Sara Berenguer | |
Birth Date: | 1 January 1919 |
Birth Place: | Barcelona, Catalonia, Spain |
Death Place: | Montady, Occitania, France |
Nationality: | Catalan |
Occupation: | Writer, poet |
Movement: | Anarcho-syndicalism, anarcha-feminism |
Years Active: | 1936–2010 |
Organization: | Mujeres Libres |
Sara Berenguer Laosa (1919–2010) was a Catalan anarcho-syndicalist and anarcha-feminist writer, who was active in the Mujeres Libres movement.
Sara Berenguer was born into a modest working-class family; her father was a bricklayer and a libertarian activist.[1]
She left school at the age of 12. At thirteen, she began working in a butcher's shop, but revolted by the exploitation and machismo, she quit several jobs.[2] She became a dressmaker and then worked in a workshop, before becoming self-employed until July 1936.[3]
Berenguer was 17 when the Spanish Revolution of 1936 broke out. Her father left to fight at the front and died there. She took part in the Revolutionary Committee of the Les Corts district until June 1937, and in the Revolutionary Committee of the timber union alongside Antonio Santamaria, for whom she worked as a mechanic and accountant.[3] One day, she was placed in charge of arms distribution.[1]
At the same time, she held positions of responsibility on the local committee of the Libertarian Youth (FIJL) and in the secretariat of the libertarian atheneum, where she was a teacher of street children. She met Sol Ferrer, the daughter of Francesc Ferrer, with whom she learned French.[4]
During the May Days of 1937 in Barcelona, she took part in the armed confrontations against the Stalinists,[3] defending the Casal (the house of working-class women) run by the libertarian activist Amparo Poch y Gascón. In the spring of 1938, she was appointed to the National Committee of Solidaridad Internacional Antifascista (SIA) and made numerous visits to the front.[1]
In October 1938, she joined the Mujeres Libres movement, where she was in charge of the association's regional secretariat. There she fought against ignorance and worked to "educate women socially and culturally so that they can build and defend themselves as free and conscious human beings."[4]

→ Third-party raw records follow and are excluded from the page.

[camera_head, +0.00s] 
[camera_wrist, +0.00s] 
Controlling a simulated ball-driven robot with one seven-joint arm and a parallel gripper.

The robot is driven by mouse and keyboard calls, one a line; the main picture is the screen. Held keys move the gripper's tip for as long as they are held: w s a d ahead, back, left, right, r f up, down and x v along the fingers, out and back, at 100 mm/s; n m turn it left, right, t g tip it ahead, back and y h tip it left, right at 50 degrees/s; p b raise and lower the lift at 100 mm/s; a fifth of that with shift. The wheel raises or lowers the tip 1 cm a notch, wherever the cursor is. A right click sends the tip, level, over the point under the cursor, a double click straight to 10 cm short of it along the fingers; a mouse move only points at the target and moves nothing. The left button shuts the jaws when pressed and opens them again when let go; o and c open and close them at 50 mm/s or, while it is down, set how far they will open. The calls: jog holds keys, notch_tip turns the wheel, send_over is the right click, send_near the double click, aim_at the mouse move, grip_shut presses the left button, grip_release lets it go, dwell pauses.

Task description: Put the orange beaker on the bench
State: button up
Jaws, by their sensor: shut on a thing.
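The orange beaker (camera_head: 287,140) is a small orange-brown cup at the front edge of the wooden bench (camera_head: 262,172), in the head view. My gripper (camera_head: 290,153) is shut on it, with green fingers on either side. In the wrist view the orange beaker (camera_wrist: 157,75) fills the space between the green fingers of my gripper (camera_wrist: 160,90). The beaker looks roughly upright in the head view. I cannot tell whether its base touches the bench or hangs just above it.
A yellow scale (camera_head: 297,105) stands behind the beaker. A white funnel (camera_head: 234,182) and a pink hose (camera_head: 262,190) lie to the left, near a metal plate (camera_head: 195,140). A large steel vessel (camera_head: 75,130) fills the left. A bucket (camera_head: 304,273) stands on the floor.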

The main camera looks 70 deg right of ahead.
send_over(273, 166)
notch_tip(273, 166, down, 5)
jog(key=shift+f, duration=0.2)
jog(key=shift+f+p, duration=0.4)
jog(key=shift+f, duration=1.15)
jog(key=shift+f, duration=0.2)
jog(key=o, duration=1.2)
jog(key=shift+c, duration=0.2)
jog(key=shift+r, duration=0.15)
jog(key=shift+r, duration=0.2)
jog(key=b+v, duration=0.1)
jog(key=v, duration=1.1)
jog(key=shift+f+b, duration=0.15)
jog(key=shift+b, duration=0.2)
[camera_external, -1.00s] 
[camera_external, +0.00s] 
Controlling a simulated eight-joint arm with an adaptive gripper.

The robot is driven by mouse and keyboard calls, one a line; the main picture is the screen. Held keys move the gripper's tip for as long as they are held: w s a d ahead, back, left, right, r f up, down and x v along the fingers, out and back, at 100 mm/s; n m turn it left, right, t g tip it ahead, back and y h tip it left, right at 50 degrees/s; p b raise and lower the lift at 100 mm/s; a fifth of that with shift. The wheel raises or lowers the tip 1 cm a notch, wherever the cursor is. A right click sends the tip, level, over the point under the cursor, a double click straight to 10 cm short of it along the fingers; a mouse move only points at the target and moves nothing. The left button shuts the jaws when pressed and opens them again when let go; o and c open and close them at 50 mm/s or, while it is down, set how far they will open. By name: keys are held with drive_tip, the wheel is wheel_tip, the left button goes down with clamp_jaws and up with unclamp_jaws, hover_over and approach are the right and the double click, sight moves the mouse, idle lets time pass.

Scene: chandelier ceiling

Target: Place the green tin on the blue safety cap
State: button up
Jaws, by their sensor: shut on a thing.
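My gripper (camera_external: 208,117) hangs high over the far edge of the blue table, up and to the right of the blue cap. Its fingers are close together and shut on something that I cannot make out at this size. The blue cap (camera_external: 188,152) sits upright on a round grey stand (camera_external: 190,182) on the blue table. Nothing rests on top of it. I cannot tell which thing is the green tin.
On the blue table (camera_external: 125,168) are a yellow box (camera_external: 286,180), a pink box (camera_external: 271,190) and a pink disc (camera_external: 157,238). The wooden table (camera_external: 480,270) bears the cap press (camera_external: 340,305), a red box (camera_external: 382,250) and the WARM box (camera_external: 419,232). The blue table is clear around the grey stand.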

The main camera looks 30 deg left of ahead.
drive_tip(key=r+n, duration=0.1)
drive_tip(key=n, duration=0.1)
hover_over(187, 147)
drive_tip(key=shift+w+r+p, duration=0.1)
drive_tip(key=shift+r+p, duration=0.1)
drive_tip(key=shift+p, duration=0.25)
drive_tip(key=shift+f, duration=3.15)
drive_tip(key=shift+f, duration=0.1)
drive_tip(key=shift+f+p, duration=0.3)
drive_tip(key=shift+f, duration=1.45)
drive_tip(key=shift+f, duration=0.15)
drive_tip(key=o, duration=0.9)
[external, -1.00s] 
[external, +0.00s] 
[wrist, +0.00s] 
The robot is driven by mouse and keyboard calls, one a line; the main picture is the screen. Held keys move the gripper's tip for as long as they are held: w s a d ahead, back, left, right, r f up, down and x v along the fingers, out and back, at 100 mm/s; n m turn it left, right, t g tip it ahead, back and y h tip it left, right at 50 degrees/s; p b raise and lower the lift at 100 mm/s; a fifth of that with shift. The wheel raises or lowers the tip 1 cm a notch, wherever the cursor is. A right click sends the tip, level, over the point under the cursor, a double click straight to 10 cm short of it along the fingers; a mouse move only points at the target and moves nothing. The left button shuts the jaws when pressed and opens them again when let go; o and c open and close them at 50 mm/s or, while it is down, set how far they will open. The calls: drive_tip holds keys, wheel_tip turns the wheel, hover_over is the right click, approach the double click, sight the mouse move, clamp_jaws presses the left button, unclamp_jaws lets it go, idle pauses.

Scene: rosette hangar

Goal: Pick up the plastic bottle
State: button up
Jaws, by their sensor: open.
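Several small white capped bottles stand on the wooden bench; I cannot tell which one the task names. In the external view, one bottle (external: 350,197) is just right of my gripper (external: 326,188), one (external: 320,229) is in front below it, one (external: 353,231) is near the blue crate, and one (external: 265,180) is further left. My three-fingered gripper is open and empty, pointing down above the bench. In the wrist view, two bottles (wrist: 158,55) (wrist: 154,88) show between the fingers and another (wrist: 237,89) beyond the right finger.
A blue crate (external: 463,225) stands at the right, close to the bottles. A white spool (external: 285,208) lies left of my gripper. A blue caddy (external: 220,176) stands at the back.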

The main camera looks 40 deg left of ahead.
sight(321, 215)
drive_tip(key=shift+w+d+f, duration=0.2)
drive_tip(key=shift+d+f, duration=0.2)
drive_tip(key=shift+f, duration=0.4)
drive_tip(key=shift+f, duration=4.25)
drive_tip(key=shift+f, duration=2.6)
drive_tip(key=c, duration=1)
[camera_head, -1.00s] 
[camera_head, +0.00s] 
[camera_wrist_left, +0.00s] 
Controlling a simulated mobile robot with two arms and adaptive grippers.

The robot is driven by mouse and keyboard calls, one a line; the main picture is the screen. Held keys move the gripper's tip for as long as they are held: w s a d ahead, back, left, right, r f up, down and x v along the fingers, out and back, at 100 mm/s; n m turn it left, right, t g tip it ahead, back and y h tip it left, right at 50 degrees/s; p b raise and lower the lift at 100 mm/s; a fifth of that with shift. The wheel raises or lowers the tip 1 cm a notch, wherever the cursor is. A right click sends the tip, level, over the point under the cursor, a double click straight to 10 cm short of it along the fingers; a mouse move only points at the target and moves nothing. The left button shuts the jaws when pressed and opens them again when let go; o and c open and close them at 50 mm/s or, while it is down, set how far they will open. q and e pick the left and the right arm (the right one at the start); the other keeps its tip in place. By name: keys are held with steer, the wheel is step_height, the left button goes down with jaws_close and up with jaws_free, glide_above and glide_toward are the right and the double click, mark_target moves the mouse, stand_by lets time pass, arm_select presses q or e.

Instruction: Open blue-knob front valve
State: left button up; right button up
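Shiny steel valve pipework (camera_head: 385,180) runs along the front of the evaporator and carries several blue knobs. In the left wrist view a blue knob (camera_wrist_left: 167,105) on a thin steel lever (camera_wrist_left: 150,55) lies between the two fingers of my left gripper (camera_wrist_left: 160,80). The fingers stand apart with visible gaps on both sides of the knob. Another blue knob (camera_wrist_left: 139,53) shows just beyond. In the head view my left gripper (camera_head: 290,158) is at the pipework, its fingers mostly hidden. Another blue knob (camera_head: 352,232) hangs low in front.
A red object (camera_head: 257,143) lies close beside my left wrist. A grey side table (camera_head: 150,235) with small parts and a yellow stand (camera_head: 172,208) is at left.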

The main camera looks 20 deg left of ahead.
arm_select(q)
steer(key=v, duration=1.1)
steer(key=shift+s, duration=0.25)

In January 1939, she fled into exile in France, where she continued her work for the SIA in Perpignan and then in Béziers, where she tried to rescue internees from the camps, including her companion Jesús Guillén Bertolín. During the Nazi occupation of France, she was a member of the CNT group in Bram and liaised with the French Resistance in Aude, Ariège, Hérault and Haute-Garonne. After the Liberation of France, with Jesus, she continued her work with the CNT-in-exile. In 1947, she was in charge of the stenography courses organised by the CNT for refugees and played an active part in the theatre groups organised by the libertarian movement. At that time, she was very close to anarchist activist groups, particularly around Octavio Alberola and Cipriano Mera. In 1965, she took part in the activities of the group that published the journal Frente Libertario.[3]
From 1972 to 1976, together with Suceso Portales, she edited and published the magazine Mujeres Libres (47 issues from 1964 to 1976).[4] Her house, near Béziers, remained a meeting place for libertarians. The film De toda la vida (All Our Lives) was shot there in 1986, starring Pepita Carpeña, Dolores Prat, Federica Montseny, Suceso Portales, Mercedes Comaposada and Conxa Perez.[2]
In addition to Mujeres Libres, Sara Berenguer contributed to a large number of titles in the libertarian press and several poetry anthologies. She was also a contributor to the book Mujeres libres: luchadoras libertarias (published by FAL, 1999). After winning a number of prizes for her poetry, she died on 18 June 2010.[3]